Nothing should be output except the lines from the one containing "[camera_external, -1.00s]" through the one containing "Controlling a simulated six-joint", both ends included, each repeated exactly.

·····

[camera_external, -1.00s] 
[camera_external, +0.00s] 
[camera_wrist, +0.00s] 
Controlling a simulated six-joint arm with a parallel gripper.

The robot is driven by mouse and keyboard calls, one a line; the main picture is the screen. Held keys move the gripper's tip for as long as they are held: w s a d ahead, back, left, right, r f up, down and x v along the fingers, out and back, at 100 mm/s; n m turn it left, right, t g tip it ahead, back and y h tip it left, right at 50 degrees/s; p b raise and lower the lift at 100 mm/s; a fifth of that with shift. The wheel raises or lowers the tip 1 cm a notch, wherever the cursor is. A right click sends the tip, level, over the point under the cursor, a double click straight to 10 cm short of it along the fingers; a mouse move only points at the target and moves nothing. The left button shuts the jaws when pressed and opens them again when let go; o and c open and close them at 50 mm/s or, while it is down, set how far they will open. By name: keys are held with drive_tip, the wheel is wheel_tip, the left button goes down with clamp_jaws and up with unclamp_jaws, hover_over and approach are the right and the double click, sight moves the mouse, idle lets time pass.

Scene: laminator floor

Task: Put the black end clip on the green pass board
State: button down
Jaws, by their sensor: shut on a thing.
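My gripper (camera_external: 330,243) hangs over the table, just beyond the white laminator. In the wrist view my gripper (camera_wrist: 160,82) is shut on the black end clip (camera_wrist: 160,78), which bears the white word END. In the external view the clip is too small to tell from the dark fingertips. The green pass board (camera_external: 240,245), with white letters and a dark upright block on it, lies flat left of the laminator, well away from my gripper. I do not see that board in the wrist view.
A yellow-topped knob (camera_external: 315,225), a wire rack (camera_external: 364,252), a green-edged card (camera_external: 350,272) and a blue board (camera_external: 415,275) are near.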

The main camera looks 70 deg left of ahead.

·····

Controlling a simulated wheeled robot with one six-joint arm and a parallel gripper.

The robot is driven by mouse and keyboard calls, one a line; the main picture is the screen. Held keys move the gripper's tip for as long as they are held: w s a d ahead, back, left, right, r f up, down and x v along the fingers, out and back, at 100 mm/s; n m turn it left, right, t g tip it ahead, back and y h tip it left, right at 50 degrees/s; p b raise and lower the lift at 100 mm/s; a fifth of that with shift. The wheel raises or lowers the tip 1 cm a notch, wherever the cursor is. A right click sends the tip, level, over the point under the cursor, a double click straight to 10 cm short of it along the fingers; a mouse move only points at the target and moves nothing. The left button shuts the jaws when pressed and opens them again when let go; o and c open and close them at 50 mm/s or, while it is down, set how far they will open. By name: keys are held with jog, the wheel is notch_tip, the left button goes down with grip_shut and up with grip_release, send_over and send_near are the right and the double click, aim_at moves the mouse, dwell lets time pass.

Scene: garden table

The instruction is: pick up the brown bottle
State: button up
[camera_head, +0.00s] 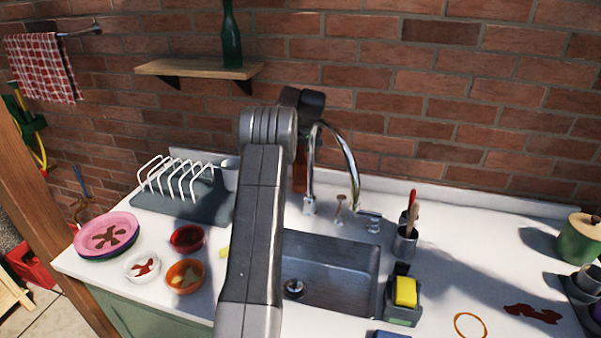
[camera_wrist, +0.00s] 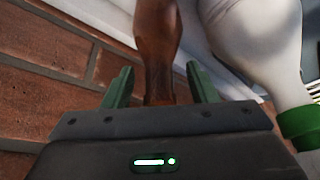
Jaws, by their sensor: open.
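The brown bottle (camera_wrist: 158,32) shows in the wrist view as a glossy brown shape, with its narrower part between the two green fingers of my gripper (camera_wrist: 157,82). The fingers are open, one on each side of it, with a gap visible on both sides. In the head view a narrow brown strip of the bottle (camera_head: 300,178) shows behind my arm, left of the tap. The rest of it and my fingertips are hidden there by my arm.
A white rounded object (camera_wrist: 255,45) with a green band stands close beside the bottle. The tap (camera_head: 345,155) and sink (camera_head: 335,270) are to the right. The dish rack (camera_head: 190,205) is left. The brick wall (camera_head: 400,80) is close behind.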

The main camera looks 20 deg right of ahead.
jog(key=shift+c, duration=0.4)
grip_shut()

·····

**Complete output**.
[camera_external, -1.00s] 
[camera_external, +0.00s] 
[camera_wrist, +0.00s] 
Controlling a simulated six-joint arm with a parallel gripper.

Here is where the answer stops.